Despite the efficient use of water hyacinth for the decontamination of pollutants, future research should be carried out with the application of carbonization and activation of the material to extend the reuse of this biomass in several cycles, aiming to combat the deficiency of ineffective removal of pollutants within limited reuse cycles and the use or valorization of the water hyacinth.

3.5. Comparative Profile

To evaluate the development behavior of the new adsorbent proposed in this research, a comparison study was performed between the leaf and stem biomass of the water hyacinth and other adsorbents reported in previous studies (

Table 4. Comparison of the maximum adsorption of methylene blue by the bioadsorbent produced from the leaf and stem of water hyacinth with various adsorbents.

Adsorbent	qmax (mg.g−1)	References
Cotton gin rubbish dust	112.6	[82]
Corn cob	405.22	[83]
Bread nutshell	409.00	[84]
Terminalia catappa (Indian almond) husks	88.62	[85]
White pine sawdust	87	[86]
Soy husk	169.90	[87]
Punica granatum bark	10.7296	[88]
Brown algae Sargassum muticum	9.55	[89]
Rice straw	20.38	[90]
Streptomyces fradiae biomass	59.63	[91]
Pitaya peels	190.30	[92]
Pomegranate peels	200.0	[93]
Syringa vulgaris leaf powder	188.2	[94]
Weeds	41,67	[95]
Cucumis sativus bark	20.1410	[96]
Walnut shell powder	142.85	[97]
Water hyacinth stem	50.42	This study
Water hyacinth leaf	46.88	This study

). Notably, water hyacinth biomass has excellent adsorption capacity for MB dye and a fast adsorption process, as it reaches equilibrium in about an hour, standing out in relation to other bioadsorbents found in the recent literature.

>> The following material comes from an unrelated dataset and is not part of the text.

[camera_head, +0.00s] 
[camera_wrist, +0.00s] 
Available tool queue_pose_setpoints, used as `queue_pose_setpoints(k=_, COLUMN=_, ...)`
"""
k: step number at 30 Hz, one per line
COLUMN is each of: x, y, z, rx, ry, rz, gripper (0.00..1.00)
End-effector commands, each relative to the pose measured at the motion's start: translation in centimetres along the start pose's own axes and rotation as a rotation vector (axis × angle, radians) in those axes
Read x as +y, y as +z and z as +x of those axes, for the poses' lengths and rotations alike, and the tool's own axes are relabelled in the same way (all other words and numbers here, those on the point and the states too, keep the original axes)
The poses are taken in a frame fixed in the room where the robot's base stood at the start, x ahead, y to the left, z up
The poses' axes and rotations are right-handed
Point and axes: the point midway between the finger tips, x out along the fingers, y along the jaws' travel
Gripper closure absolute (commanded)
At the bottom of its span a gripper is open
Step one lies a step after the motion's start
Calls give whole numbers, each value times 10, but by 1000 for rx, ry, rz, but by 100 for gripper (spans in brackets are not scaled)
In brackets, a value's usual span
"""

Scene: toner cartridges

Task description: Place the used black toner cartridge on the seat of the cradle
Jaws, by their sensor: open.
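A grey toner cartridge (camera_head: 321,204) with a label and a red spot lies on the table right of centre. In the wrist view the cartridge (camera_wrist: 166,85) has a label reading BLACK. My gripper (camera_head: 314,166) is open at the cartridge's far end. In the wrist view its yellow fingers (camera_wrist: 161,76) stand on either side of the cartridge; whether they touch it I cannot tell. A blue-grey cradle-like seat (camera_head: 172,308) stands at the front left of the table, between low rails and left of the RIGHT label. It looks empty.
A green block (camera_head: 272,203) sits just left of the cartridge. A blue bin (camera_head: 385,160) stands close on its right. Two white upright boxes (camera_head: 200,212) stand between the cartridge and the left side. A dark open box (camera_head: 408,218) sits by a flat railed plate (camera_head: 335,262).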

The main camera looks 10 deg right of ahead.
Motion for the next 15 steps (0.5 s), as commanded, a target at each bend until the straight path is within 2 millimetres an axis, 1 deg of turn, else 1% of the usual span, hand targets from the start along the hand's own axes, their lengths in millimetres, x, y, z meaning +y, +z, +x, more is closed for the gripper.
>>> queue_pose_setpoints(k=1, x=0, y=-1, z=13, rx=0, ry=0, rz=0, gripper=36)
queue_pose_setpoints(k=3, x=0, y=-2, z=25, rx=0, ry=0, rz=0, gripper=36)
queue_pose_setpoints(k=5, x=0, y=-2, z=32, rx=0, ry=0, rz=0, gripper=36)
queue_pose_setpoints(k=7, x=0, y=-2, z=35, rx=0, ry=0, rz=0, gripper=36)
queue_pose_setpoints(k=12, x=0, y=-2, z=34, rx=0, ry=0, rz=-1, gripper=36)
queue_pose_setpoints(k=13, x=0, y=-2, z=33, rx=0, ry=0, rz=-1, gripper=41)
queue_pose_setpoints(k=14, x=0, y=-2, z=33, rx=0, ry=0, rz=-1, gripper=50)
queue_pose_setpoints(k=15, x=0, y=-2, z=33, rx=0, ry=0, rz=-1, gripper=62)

4. Conclusions and Future Prospects

The results obtained allow us to conclude that the water hyacinth (Eichhornia crassipes) biomass has a microcrystalline profile due to the presence of lignin in its constitution, by XRD analysis. The analysis of the FTIR spectra of the water hyacinth parts indicated the presence of characteristic bands of cellulose and lignin. Regarding the morphological structures, the biomass presented irregular structures, thus demonstrating heterogeneity on the surface. The thermogravimetric curves (TG) show that the stem achieved a higher residual content than the leaf, which may be related to hemicellulose, lignin, and mineral components that are present in greater quantity in the stem.

The adsorption data better fit the pseudo-second-order model for the sorption kinetics of MB, with 90.8% and 89.9% removal for the stem and leaf biomass, respectively, in contact time of up to 60 min. The maximum adsorption occurred at natural pH. The equilibrium studies elucidated by the isotherm of both bioadsorbents that the adsorption is favorable and that the data better fit the Langmuir model, indicating active binding sites with the same affinity as MB.

However, in the process of desorption and reuse of the material, with each reuse, the materials gradually decrease the adsorption capacity, with the stem showing higher levels of adsorption in relation to the leaf.

Nevertheless, it is possible to affirm that the application of the water hyacinth bioadsorbent is a renewable, potentially efficient, economical resource and can be used for the removal of industrial effluents via an adsorption process, with the purpose of also mitigating the aquatic pollution caused by its uncontrolled growth.